Nation-state actors may not have brought the same chaos and disruption to bear during the 2018 midterms as Russian operatives did in the 2016 presidential election, but the U.S. is still under a relentless onslaught of cyberattacks and malign information efforts by foreign entities, FBI Director Christopher Wray said Tuesday.
“We’ve not seen in the latest midterm elections a material impact from Russia,” Wray told an audience at the RSA 2019 Conference in San Francisco. “But what we have seen is this malign information campaign” designed to “pit us against each other [and] undermine democracy [and they’re] gearing up for it to happen in 2020.”
Wray was unequivocal in his assessment of the dangers posed by cyberthreats . “Today’s cyberthreat is bigger than any one government agency — in fact it’s bigger than the government itself,” he said. “The scope, breadth, depth, sophistication and diversity of the threat we face now is unlike anything we’ve had in our lifetimes.”
While much of the attention in the last two years has focused on Russia’s efforts, other state actors like North Korea and particularly China are ramping up their cyber activities with an uptick in “blended threats” those in which foreign governments join forces with cybercriminals, Wray said, explaining that the “thing that most shocked him” when he took the helm at the bureau was “the depth, breadth and scale of Chinese espionage.”
The FBI has numerous investigations open and issued indictments “four times in the fall” against Chinese nationals for cyberespionage. Wray dismissed any notion that the FBI’s hot pursuit of China has anything to do with ongoing the ongoing tariff war. “It’s not about trade, politics or diplomacy, it’s about the rule of law,” he said. "We're going to follow the facts wherever they lead, to whomever they lead, no matter who doesn't like it. I don't really care what some foreign government has to say about it."
He defended the value of indictments against foreign nationals and organizations – while most will never see the inside of a U.S. court, the public charges remove the cloak of anonymity that hackers depend on, compromising their effectiveness.

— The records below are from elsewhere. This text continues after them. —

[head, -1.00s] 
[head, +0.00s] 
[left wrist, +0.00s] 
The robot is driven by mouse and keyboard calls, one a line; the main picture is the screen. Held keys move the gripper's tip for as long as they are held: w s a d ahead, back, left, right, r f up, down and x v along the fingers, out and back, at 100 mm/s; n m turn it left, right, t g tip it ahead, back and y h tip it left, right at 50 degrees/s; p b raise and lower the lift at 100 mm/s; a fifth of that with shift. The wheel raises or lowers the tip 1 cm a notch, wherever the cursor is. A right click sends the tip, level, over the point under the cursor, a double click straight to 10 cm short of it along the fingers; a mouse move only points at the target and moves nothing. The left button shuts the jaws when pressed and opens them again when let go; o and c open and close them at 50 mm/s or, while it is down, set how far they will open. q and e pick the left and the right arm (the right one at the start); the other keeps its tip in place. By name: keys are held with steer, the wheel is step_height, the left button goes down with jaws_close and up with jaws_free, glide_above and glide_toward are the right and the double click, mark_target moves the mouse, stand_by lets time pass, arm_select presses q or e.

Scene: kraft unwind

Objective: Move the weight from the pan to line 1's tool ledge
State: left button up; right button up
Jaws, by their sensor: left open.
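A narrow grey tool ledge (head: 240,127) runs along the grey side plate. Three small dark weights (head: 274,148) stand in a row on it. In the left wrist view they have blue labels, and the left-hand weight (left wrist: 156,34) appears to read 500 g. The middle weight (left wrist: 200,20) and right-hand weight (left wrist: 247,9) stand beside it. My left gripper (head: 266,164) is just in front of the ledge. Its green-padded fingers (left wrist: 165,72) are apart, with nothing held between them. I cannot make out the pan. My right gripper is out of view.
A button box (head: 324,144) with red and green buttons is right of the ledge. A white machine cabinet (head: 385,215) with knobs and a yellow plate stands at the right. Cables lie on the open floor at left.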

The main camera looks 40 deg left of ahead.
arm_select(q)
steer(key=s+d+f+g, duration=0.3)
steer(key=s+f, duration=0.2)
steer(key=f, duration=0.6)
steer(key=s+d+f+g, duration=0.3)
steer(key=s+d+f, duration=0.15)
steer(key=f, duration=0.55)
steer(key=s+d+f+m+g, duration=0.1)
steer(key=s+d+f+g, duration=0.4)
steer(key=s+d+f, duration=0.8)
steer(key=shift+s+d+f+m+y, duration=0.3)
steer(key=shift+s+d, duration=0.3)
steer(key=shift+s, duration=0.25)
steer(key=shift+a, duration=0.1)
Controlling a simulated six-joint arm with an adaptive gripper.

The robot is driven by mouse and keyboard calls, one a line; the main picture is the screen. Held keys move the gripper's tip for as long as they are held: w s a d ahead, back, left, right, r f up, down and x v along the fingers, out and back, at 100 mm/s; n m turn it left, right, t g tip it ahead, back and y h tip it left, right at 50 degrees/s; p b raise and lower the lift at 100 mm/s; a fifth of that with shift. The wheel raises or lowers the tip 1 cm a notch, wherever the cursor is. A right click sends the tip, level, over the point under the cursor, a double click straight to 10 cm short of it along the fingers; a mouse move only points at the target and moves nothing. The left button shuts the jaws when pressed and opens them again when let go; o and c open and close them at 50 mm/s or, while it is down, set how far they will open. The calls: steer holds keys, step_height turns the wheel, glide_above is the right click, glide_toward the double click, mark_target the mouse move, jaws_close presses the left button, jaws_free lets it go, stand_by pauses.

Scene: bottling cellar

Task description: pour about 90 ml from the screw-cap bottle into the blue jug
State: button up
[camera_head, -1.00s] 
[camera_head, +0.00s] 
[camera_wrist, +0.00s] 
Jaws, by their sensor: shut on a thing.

“One things hackers of all shapes and sizes prize is anonymity. By indicting them publicly we strip them of that. Have become persona non grata, they cant’ get work,” Wray said.
Indictments can also lead to other charges and investigations and sometimes to arrests. “If they aven’t been able to resist the temptation to travel from whatever garden spot they’re in” to a country that has an extradition treaty with the U.S., then law enforcement can nab them.
Successfully mitigating and preventing cyberthreats rests on partnering with the private sector, the FBI director stressed, claiming some recent successes as the bureau and social media firms work in concert to track and shut down malign information campaigns. “We provide themn with information an they are able to police their own platforms,” he said. “That’s a great example of government and the private sector working together.”
Those relationships aren’t always so smooth, though, as the ongoing debate over encryption shows. Calling encryption “a provocative subject,” Wray said the technology shouldn’t be allowed to provide a safe haven for criminals.
“Just as tech has become a force multiplier for good guys, it has become force a multiplier for bad guys,” Wray said. There is “insurmountable impediment hiding with encrypted devices. It can't be a sustainable end state for there to be an entirely unfettered space that's utterly beyond law enforcement for criminals to hide."
While he cast himself as a “strong believer in encryption,” Wray said the bureau is “duty bound to protect the American people.”
Just three years ago, the FBI made that same argument when the FBI pressured Apple to unlock an iPhone used by the San Bernardino shooter. The court case against the iPhone maker was eventually dropped when the agency got a third party to crack the phone, but the debate still looms large with privacy and security advocates warning that pressing companies to provide access to encrypted data – perhaps through backdoors in their products - could dilute encryption’s protections.
“I get frustrated when people think we’re trying to weaken encryption,” said Wray, explaining that his first instinct “not to go to war” with detractors. “We’re not. Just like people on other side not trying to weaken security.”
He also dismissed concerns that the morale at the FBI is at an all-time low after the bureau has been caught in the political fray over Special Counsel Robert Mueller’s investigation in the Russian interference in the 2016 election and the interactions between Russian entities and the Trump campaign.
"Rumors about our morale have been grievously overstated," said Wray, pointing to the bureau’s low attrition rate – 0.5 percent in 2018 – and the uptick in recruitment, which saw more applications since October than in the “whole preceding year.”
Joking that the “grass is browner” on the FBI’s side of the fence, Wray pitched for the agency, saying, “We’re dealing with most sophisticated cyber actors in the world. if you want to take on that, the most formidable adversaries, you’d be in the right place.”